- _Exercise prompt_
Copy every line of the material below word for word.

┌──

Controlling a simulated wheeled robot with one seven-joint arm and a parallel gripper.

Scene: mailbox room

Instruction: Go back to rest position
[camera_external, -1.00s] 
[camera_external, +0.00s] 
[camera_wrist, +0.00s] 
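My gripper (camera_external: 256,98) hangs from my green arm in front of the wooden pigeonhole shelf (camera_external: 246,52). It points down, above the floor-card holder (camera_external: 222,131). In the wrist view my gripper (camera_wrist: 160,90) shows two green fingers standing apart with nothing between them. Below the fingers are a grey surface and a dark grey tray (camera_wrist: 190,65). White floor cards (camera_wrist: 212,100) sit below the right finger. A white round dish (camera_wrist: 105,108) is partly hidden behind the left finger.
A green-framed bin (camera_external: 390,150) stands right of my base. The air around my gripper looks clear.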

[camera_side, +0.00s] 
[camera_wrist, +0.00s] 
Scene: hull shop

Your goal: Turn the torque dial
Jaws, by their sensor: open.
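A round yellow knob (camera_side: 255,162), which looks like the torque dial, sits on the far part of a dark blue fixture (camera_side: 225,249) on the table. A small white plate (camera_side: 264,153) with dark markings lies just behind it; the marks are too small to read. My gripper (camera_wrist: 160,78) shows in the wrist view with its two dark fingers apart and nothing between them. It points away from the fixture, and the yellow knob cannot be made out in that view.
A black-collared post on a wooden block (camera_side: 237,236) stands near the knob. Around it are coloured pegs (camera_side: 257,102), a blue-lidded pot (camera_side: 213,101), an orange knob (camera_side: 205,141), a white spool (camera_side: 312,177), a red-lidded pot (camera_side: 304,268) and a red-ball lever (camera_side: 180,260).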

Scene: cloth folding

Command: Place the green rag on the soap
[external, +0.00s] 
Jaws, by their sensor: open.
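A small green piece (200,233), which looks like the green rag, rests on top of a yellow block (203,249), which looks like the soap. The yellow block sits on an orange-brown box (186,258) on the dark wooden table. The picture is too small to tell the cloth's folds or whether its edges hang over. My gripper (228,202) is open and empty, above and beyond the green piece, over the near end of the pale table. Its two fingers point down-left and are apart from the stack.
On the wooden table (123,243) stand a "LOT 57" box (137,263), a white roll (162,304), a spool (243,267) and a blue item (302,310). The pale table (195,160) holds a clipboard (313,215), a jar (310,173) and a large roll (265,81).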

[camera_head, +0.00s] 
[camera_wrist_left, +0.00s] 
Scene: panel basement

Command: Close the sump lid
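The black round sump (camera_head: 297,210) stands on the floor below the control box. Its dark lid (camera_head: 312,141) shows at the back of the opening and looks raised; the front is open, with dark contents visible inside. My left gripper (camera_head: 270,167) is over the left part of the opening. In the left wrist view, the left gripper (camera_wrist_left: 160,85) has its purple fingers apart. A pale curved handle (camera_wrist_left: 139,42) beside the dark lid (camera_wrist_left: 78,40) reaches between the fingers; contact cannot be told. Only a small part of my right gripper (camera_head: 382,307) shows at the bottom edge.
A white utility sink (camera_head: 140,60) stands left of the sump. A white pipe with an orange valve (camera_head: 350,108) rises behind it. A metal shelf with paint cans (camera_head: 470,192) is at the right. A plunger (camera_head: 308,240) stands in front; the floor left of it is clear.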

└──

- _Written answer_
Controlling a simulated wheeled robot with one seven-joint arm and a parallel gripper.

Scene: mailbox room

Instruction: Go back to rest position
[camera_external, -1.00s] 
[camera_external, +0.00s] 
[camera_wrist, +0.00s] 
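My gripper (camera_external: 256,98) hangs from my green arm in front of the wooden pigeonhole shelf (camera_external: 246,52). It points down, above the floor-card holder (camera_external: 222,131). In the wrist view my gripper (camera_wrist: 160,90) shows two green fingers standing apart with nothing between them. Below the fingers are a grey surface and a dark grey tray (camera_wrist: 190,65). White floor cards (camera_wrist: 212,100) sit below the right finger. A white round dish (camera_wrist: 105,108) is partly hidden behind the left finger.
A green-framed bin (camera_external: 390,150) stands right of my base. The air around my gripper looks clear.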

[camera_side, +0.00s] 
[camera_wrist, +0.00s] 
Scene: hull shop

Your goal: Turn the torque dial
Jaws, by their sensor: open.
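A round yellow knob (camera_side: 255,162), which looks like the torque dial, sits on the far part of a dark blue fixture (camera_side: 225,249) on the table. A small white plate (camera_side: 264,153) with dark markings lies just behind it; the marks are too small to read. My gripper (camera_wrist: 160,78) shows in the wrist view with its two dark fingers apart and nothing between them. It points away from the fixture, and the yellow knob cannot be made out in that view.
A black-collared post on a wooden block (camera_side: 237,236) stands near the knob. Around it are coloured pegs (camera_side: 257,102), a blue-lidded pot (camera_side: 213,101), an orange knob (camera_side: 205,141), a white spool (camera_side: 312,177), a red-lidded pot (camera_side: 304,268) and a red-ball lever (camera_side: 180,260).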

Scene: cloth folding

Command: Place the green rag on the soap
[external, +0.00s] 
Jaws, by their sensor: open.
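A small green piece (200,233), which looks like the green rag, rests on top of a yellow block (203,249), which looks like the soap. The yellow block sits on an orange-brown box (186,258) on the dark wooden table. The picture is too small to tell the cloth's folds or whether its edges hang over. My gripper (228,202) is open and empty, above and beyond the green piece, over the near end of the pale table. Its two fingers point down-left and are apart from the stack.
On the wooden table (123,243) stand a "LOT 57" box (137,263), a white roll (162,304), a spool (243,267) and a blue item (302,310). The pale table (195,160) holds a clipboard (313,215), a jar (310,173) and a large roll (265,81).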

[camera_head, +0.00s] 
[camera_wrist_left, +0.00s] 
Scene: panel basement

Command: Close the sump lid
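The black round sump (camera_head: 297,210) stands on the floor below the control box. Its dark lid (camera_head: 312,141) shows at the back of the opening and looks raised; the front is open, with dark contents visible inside. My left gripper (camera_head: 270,167) is over the left part of the opening. In the left wrist view, the left gripper (camera_wrist_left: 160,85) has its purple fingers apart. A pale curved handle (camera_wrist_left: 139,42) beside the dark lid (camera_wrist_left: 78,40) reaches between the fingers; contact cannot be told. Only a small part of my right gripper (camera_head: 382,307) shows at the bottom edge.
A white utility sink (camera_head: 140,60) stands left of the sump. A white pipe with an orange valve (camera_head: 350,108) rises behind it. A metal shelf with paint cans (camera_head: 470,192) is at the right. A plunger (camera_head: 308,240) stands in front; the floor left of it is clear.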

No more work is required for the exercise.